PROBLEM DESCRIPTION :: Wherever a line in the data below holds "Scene", copy that line.

# Start of ITEMS

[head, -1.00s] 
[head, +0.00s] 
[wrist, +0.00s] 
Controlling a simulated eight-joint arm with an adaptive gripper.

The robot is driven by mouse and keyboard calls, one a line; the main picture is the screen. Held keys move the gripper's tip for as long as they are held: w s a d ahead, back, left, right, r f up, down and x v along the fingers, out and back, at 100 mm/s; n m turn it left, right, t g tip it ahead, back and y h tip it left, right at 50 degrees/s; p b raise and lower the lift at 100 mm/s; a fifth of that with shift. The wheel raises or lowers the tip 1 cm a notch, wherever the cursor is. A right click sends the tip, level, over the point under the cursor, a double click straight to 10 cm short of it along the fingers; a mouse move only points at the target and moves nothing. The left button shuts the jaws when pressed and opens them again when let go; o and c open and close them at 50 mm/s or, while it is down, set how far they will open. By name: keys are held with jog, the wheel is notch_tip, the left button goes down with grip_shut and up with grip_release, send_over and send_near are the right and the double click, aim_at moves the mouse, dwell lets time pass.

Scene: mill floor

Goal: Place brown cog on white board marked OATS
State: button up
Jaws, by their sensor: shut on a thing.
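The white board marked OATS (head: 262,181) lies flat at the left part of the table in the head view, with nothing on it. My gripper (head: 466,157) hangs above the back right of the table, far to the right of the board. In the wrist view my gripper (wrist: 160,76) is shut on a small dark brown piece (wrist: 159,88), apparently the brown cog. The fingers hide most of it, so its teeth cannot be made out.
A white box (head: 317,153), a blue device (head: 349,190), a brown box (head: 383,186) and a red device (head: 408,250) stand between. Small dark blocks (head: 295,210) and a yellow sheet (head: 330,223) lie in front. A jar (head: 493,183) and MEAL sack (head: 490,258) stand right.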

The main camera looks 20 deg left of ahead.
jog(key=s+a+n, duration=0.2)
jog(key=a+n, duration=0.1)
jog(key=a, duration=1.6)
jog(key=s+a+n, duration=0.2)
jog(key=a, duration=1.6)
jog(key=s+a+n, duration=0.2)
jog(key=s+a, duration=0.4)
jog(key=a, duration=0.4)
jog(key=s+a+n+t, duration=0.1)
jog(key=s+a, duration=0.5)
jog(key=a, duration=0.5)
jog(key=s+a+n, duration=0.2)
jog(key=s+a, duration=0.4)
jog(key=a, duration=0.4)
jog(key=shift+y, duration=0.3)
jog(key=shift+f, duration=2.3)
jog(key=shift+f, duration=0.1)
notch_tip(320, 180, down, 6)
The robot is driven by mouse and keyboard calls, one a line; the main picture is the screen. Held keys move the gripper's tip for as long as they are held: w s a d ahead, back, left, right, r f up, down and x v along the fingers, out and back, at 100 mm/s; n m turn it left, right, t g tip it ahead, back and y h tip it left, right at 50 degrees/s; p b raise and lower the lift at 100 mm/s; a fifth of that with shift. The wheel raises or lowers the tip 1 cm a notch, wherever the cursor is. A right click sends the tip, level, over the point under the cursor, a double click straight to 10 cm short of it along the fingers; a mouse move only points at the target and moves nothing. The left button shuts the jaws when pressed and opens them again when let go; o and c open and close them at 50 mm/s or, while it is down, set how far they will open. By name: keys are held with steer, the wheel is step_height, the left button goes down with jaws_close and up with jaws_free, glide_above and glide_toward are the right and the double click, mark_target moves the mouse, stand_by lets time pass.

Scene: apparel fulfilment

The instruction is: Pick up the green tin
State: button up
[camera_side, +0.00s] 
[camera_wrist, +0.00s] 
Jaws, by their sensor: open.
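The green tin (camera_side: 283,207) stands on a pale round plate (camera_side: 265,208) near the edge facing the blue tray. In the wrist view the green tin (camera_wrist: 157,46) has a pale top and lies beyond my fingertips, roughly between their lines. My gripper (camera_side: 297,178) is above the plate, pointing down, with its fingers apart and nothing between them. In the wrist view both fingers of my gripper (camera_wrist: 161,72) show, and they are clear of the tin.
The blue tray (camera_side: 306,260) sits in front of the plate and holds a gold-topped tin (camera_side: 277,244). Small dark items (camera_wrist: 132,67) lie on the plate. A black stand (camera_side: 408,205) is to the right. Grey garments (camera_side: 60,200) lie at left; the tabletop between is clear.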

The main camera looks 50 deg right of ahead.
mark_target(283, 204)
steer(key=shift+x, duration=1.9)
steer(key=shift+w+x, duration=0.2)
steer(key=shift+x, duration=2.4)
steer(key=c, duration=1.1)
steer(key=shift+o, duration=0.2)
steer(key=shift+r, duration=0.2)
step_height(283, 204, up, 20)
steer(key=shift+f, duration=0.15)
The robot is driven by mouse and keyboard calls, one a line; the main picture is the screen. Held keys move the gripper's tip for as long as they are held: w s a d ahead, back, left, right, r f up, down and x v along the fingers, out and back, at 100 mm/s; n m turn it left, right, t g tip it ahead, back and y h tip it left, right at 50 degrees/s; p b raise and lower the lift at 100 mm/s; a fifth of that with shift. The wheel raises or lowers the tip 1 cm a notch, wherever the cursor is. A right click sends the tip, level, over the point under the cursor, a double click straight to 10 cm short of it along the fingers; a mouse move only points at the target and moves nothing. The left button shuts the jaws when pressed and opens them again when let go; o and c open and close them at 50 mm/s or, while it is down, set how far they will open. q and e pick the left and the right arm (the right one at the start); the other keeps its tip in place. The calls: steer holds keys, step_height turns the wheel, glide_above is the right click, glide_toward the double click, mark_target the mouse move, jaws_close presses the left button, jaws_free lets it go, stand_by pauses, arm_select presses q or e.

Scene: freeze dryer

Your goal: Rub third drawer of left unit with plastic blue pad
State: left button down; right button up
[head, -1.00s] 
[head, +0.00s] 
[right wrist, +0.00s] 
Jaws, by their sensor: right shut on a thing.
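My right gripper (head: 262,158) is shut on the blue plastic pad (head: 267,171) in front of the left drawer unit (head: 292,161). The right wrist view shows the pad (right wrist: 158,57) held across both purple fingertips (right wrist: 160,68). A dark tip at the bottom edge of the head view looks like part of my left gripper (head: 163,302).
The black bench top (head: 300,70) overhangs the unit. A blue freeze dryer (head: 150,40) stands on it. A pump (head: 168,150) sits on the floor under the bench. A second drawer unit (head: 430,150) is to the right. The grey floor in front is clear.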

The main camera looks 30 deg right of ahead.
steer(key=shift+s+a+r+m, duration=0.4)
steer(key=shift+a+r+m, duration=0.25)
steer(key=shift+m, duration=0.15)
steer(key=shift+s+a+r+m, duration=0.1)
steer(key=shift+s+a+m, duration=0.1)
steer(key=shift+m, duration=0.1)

# End of ITEMS

ANSWER ::
Scene: mill floor
Scene: apparel fulfilment
Scene: freeze dryer

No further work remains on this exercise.